*What the task requires*
Lines before the one containing "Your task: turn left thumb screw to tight" are excluded. Repeat that line and every line after it, exactly.

*Collected data*
-- -- --
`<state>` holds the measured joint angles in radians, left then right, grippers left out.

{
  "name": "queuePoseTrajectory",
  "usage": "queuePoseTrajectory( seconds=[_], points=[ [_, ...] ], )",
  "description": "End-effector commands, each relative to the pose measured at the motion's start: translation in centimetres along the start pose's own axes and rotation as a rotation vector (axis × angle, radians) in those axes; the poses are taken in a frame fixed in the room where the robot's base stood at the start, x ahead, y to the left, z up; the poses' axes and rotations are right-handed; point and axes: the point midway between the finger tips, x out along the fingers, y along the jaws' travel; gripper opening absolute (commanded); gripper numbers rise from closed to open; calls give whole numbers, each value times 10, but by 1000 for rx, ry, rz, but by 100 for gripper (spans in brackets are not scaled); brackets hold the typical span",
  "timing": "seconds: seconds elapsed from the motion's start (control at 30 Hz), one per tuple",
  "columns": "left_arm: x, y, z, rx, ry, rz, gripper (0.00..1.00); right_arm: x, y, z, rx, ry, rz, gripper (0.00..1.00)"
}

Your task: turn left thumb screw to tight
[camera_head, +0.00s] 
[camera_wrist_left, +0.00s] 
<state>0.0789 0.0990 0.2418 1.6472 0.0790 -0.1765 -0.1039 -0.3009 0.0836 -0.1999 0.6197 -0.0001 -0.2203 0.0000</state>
-- -- --
*Task result*
Your task: turn left thumb screw to tight
[camera_head, +0.00s] 
[camera_wrist_left, +0.00s] 
<state>0.0789 0.0990 0.2418 1.6472 0.0790 -0.1765 -0.1039 -0.3009 0.0836 -0.1999 0.6197 -0.0001 -0.2203 0.0000</state>

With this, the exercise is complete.